The Central Bureau of Investigation (CBI) said that in case any fact emerges that the “NSE/SEBI/Department/Ministry or any private person/public servant irrespective of the office he was holding during the relevant period was found to be part of the conspiracy”, that particular individual or entity will be investigated in accordance with the law.
Therefore, the CBI has come on record that the scope of the investigation can possibly go beyond the FIR filed on May 28, 2018.
The agency said that it has concluded in the garb of research, NSE data was misused.
“The investigation of the case is vast, broad and deep to look into the criminality by public/private players and misuse of data of NSE in the name of the research purpose,” said the CBI report, filed in response to the court direction seeking a status report by May 22.
The CBI is probing the collusion between officials of market watchdog, the Securities and Exchange Board of India (SEBI), and a stock-broking firm, including its owners, who, along with NSE officials, indulged in fraud, criminal conspiracy and destruction of electronic evidence.
The FIR was filed against Sanjay Gupta, Aman Kokrady, Ajay Narottam Shah, OPG Securities, unknown officials of the SEBI and the NSE and others.

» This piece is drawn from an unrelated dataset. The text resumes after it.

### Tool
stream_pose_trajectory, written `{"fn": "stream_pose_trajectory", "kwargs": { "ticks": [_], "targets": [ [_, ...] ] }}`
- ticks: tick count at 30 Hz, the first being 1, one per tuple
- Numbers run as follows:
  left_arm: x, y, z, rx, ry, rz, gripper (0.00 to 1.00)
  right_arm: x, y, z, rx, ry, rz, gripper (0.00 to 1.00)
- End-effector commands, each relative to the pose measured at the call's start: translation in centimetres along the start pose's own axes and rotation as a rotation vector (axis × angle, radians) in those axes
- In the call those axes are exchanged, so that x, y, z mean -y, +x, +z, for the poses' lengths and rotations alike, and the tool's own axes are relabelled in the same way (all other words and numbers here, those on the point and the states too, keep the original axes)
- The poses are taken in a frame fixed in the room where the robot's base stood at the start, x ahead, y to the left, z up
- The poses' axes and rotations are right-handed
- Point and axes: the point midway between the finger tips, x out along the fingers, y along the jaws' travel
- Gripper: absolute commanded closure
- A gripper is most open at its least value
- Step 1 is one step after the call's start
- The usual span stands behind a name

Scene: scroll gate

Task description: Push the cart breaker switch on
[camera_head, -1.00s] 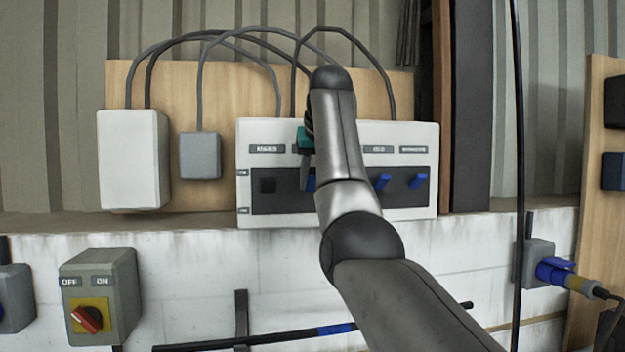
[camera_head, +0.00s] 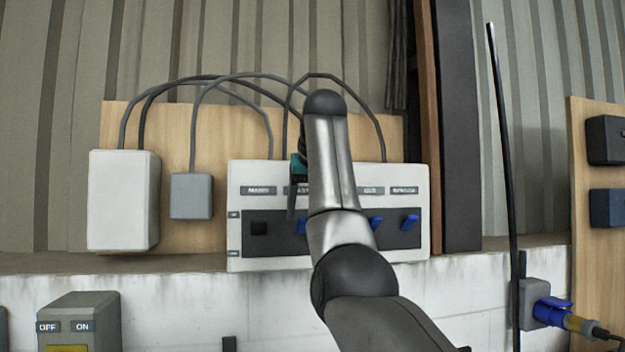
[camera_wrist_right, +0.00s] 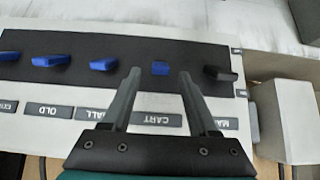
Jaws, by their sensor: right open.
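The breaker panel (camera_head: 330,261) is a white box with a dark strip of switches on the wall. The cart switch is a blue lever (camera_wrist_right: 160,69) in line with the CART label (camera_wrist_right: 157,118) in the right wrist view, where the panel looks upside down. In the head view a blue lever (camera_head: 302,226) shows partly behind my arm. My right gripper (camera_wrist_right: 159,74) is open and empty, its two fingers apart on either side of the cart lever in the picture. Whether they touch the panel I cannot tell. My left gripper is out of view.
A black mains switch (camera_wrist_right: 219,73) is beside the cart lever. More blue levers (camera_wrist_right: 104,64) line the other side. A white box (camera_head: 123,202) and a small grey box (camera_head: 191,196) hang left of the panel, with cables above. A dark post (camera_head: 461,130) stands right.

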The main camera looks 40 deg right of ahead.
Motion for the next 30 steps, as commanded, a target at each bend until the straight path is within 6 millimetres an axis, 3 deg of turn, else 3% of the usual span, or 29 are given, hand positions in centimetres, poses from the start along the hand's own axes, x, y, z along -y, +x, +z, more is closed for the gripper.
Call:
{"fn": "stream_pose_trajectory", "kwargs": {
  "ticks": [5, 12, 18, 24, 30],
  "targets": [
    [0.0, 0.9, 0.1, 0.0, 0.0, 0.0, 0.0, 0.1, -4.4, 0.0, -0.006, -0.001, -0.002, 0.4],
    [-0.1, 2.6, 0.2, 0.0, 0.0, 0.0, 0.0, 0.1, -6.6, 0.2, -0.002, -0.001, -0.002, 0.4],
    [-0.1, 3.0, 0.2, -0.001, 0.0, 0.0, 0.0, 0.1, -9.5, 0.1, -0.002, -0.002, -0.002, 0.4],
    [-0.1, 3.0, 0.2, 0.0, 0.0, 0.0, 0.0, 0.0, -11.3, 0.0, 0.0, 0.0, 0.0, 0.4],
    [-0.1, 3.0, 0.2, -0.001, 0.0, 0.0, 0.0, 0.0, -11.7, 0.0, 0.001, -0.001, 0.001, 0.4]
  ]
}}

The investigation agency also informed the court that it will examine “any fraudulent act or any commission/omission of act resulted in wrongful gain”, and specifically look into “what were the connections of Ajay Shah with private persons and NSE officials”.
Elaborating on the scope of the investigation since the registration of the FIR, the CBI told the court that it was trying to ascertain the channel used by Shah to access NSE trade data, and then match it with “the guidelines of SEBI with regard to providing data to any private party”. The agency has pinned its investigation on the loophole utilised by Shah to collect NSE data “in the capacity of individual or institution”.
In 2015, a whistle-blower in SEBI alleged rigging of high-frequency trading systems at the NSE between 2010 and 2014 in several letters to the market watchdog. The CBI registered an FIR in May 2018, after a nearly three-year delay.
A PIL filed by petitioner Shantanu Guha Ray, represented by senior advocate Mahesh Jethmalani, contended that abusing its market position, the NSE helped aberrant brokers and politicians make illegal gains, risking the institutional set-up of exchanges.
The petition also alleged that the SEBI failed to take stringent action against such brokers from the NSE, and that its own officers were involved.
The scam is basically about the alleged market manipulation at the NSE for the benefit of a select few. It has been alleged that only a few select players got access to the market price information before anybody else could and this helped brokers make wrongful gains, which allegedly ran into thousands of crores of rupees.
The CBI is probing the alleged collusion of insiders which worked hand-in-glove with the brokers to rig the NSE’s algorithmic trading platform and then using the co-location servers to ensure large profits to a set of brokers, especially OPG Securities.